Contudo, o velho Maraca também viveu seus dias de miséria. Lembro-me de uma noite de chuva forte, quando a caminho da faculdade resolvi matar aula para assistir a uma pelada no maior do mundo. Salvo erro, América x Madureira - eu sempre tive uma quedinha pelos diabos americanos. Havia tão pouca gente, que os vendedores ambulantes sentaram-se à minha volta. Curti a partida inteira na companhia dos meus amigos de ocasião, me esbaldando com sanduíches, biscoitos e refrescos ao preço de custo. Foi uma farra!

Sem jamais perder a identidade, o templo sagrado foi o palco de eventos alheios ao futebol. Os shows de Frank Sinatra, do ex-beatle Paul McCartney e dos intermináveis roqueiros dos Rolling Stones. Dentre essas atividades extracurriculares, o inesquecível desafio de voleibol que contrapôs União Soviética e Brasil numa partida eletrizante. Graças aos desconcertantes saques ‘Jornada nas Estrelas’ de Bernard e às cortadas precisas de Renan, levamos a melhor, derrotamos os campeões olímpicos e mundiais.

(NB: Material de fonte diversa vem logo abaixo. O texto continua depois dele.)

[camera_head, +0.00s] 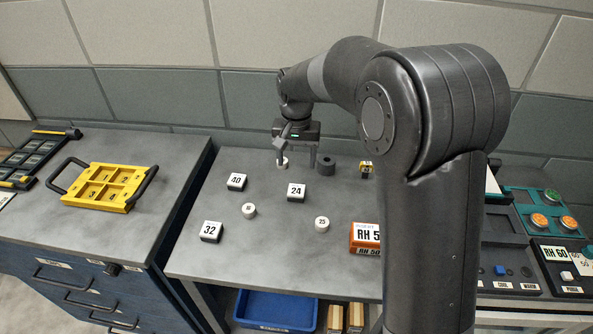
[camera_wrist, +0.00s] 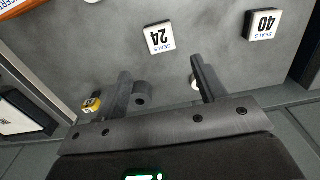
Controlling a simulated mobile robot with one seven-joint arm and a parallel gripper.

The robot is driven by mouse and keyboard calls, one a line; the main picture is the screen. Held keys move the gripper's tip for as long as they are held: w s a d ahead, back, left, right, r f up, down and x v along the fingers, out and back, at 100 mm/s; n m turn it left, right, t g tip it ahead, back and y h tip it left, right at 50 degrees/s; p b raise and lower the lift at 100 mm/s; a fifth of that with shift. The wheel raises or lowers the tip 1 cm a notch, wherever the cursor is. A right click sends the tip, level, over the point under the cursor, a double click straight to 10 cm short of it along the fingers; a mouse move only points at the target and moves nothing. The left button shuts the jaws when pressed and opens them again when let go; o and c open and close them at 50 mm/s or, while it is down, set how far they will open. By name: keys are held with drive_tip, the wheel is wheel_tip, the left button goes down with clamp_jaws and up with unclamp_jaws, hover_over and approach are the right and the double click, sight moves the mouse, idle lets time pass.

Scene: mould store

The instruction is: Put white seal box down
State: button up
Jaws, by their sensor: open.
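White seal boxes with dark sides stand on the grey bench (camera_head: 270,262). The box marked 24 (camera_head: 296,190) is mid-bench, the box marked 40 (camera_head: 237,180) is to its left, and the box marked 32 (camera_head: 211,230) is near the front left. My gripper (camera_head: 297,158) is open and empty near the back of the bench, behind box 24 and apart from it. In the wrist view the open fingers (camera_wrist: 160,70) point toward box 24 (camera_wrist: 159,38), with box 40 (camera_wrist: 262,24) to the right.
A dark cylinder (camera_head: 325,165) stands beside my gripper, and a small yellow block (camera_head: 367,168) is further right. White round pieces (camera_head: 249,210) (camera_head: 322,223) and an orange RH box (camera_head: 366,234) are nearer the front. A yellow tray (camera_head: 109,201) sits on the left cabinet.

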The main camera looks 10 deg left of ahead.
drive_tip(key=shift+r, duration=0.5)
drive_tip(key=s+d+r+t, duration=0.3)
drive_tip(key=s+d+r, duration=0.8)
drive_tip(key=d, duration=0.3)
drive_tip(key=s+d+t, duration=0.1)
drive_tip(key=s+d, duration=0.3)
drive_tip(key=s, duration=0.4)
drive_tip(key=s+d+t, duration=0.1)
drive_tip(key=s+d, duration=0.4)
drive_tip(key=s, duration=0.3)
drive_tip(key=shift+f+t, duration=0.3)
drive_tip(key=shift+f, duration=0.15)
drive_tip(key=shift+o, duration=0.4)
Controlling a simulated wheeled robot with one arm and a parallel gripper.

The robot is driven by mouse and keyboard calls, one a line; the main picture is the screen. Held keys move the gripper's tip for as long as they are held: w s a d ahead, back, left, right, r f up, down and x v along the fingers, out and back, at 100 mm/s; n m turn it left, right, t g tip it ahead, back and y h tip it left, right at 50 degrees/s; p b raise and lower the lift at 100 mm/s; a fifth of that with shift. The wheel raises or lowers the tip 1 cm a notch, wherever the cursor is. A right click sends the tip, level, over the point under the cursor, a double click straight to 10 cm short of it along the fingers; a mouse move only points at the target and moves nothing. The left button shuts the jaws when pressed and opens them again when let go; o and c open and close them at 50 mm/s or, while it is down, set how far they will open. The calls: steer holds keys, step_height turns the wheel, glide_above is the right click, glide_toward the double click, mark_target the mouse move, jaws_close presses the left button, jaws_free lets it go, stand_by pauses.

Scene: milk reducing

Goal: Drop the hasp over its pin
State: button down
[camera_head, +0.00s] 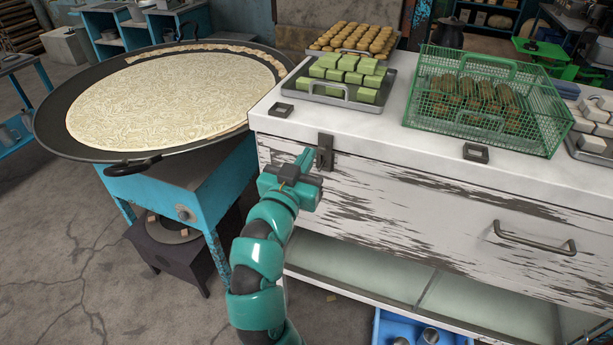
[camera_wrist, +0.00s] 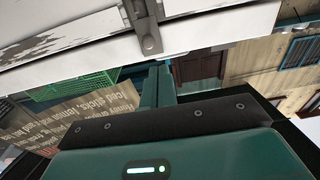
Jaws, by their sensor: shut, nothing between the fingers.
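A dark metal hasp (camera_head: 325,150) sits at the top front edge of the white, worn cabinet, near its left corner. In the wrist view the hasp (camera_wrist: 143,24) is a dark strip across the white edge with a rounded end. I cannot make out its pin apart from it, nor whether the hasp is over the pin. My gripper (camera_head: 305,158) is just left of the hasp and close to it; any contact is unclear. In the wrist view my gripper (camera_wrist: 157,82) has its fingers together, below the hasp's rounded end, with nothing visible between them.
The white cabinet top (camera_head: 375,125) carries a tray of green blocks (camera_head: 345,75) and a green wire basket (camera_head: 485,98). A drawer handle (camera_head: 535,240) juts from the front at right. A wide pan (camera_head: 165,95) on a blue stand is close on the left.

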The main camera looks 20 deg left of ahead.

Lamentavelmente, esse Maracanã de todos não existe mais. No seu lugar, ergue-se um estádio transfigurado; luxuoso, belo, mas seletivo. Sem coração e sem alma. Fico me perguntando para onde foram os torcedores de outrora, aqueles que revidavam as provocações dos adversários com sorrisos desarmados? Por onde perambulam os vendedores de mate Leão, dos cachorros-quentes Geneal, dos biscoitos Globo, que mantinham com destreza um olho no freguês e o outro no gramado? Onde será que ecoam, agora, os aplausos que celebravam as jogadas de efeito, sem se preocuparem com as cores dos uniformes? Para onde foi a magia? Onde está o velho gigante de concreto? Onde se refugiou o melhor futebol do planeta? Decerto, apenas na nossa memória.

Quanto ao número de refletores, confesso encabulado que não me recordo. Talvez, o meu filho ainda se lembre.